→ **Problem description**:
Write out only the span of lines that begins at the line with "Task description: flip" and ends at the line with "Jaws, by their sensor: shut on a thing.". Keep both end lines, word for word.

(Robot trajectory data)
* * * * *

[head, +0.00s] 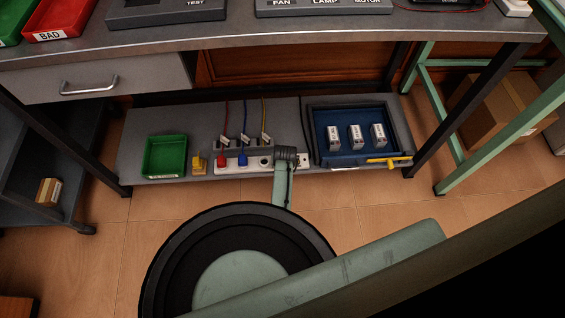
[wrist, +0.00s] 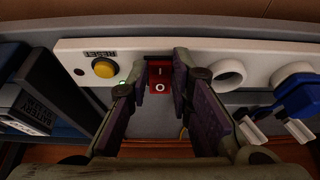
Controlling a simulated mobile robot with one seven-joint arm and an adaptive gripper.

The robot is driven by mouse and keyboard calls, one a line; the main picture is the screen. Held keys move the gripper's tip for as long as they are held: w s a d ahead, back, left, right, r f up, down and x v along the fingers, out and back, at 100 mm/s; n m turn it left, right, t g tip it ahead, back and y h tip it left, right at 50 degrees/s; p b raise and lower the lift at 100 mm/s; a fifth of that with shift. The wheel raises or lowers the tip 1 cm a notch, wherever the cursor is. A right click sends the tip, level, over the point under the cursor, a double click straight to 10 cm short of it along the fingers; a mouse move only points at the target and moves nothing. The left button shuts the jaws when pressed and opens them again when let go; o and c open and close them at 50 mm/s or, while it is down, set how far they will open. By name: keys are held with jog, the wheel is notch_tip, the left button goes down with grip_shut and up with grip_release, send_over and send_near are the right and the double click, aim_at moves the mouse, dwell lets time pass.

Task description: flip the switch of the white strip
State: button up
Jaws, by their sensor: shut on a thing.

* * * * *

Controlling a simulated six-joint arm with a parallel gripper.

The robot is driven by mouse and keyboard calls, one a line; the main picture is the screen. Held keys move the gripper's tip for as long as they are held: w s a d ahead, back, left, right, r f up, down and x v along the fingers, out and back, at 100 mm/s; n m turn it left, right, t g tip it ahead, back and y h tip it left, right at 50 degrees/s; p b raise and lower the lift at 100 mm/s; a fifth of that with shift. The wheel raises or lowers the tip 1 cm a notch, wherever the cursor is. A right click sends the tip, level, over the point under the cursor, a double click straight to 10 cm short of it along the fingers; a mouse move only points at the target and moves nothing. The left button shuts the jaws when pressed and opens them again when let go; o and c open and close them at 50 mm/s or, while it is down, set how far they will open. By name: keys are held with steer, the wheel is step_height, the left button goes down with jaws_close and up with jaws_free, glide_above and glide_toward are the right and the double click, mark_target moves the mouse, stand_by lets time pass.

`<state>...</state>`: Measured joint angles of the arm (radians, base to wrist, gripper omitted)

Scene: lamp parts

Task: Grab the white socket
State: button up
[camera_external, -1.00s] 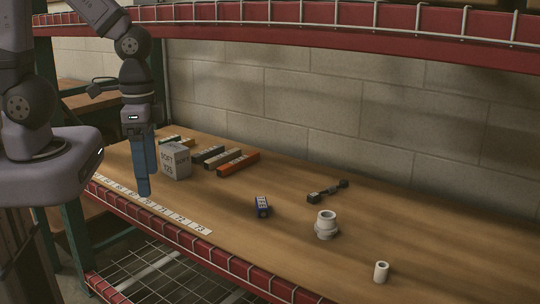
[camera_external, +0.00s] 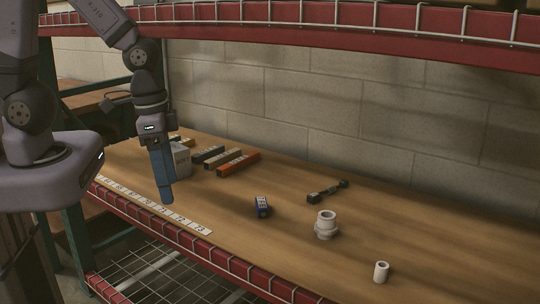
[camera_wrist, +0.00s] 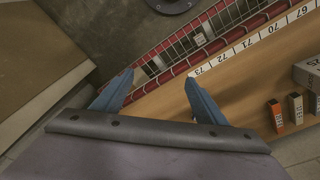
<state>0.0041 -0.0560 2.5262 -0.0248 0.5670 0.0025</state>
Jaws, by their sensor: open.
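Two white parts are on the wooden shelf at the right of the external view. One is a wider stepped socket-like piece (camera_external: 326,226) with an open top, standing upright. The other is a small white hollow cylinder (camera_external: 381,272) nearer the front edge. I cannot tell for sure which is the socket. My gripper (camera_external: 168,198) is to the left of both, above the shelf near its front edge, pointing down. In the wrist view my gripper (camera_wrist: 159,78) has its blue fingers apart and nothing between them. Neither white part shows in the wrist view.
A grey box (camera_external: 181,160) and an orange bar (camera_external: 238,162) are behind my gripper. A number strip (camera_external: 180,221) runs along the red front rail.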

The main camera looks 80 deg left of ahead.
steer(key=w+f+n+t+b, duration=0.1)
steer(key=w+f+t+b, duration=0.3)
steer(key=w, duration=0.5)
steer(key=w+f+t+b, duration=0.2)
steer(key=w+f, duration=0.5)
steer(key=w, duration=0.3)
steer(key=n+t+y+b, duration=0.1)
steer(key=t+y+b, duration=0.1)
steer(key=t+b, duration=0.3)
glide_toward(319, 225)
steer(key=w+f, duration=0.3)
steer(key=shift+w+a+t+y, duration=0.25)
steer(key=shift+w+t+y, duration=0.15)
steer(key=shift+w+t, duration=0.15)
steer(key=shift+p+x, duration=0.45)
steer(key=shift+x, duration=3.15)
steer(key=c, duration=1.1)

* * * * *

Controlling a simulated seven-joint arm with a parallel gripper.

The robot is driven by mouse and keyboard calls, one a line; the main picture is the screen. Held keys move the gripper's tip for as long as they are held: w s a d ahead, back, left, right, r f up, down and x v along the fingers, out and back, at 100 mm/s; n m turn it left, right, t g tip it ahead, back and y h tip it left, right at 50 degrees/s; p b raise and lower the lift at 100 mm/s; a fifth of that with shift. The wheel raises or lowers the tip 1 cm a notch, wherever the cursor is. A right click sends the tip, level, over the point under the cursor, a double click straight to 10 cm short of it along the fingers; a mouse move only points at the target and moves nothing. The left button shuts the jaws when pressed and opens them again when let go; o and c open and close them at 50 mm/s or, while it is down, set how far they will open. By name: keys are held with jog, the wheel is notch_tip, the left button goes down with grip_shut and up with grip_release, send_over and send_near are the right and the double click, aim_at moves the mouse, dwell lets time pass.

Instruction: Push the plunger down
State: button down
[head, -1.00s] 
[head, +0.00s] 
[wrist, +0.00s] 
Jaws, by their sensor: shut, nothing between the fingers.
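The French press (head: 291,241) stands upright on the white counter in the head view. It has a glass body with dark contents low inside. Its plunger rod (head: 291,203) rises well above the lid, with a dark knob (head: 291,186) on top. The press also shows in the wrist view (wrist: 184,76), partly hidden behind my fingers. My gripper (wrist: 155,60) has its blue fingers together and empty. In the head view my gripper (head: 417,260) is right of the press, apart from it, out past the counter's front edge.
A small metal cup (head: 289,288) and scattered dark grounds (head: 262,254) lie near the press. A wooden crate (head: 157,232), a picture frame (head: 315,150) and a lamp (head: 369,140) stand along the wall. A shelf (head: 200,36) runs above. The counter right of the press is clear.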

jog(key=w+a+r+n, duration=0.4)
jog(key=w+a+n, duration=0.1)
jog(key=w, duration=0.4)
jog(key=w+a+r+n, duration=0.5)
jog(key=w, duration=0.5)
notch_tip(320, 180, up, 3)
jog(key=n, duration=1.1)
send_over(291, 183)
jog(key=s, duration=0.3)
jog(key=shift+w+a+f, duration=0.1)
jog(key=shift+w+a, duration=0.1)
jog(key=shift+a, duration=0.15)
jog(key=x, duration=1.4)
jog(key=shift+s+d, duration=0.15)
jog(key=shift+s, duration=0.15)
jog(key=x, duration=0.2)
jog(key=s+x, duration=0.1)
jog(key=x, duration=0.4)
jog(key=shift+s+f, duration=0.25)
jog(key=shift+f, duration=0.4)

* * * * *

→ **Answer to this task**:
Task description: flip the switch of the white strip
State: button up
Jaws, by their sensor: shut on a thing.

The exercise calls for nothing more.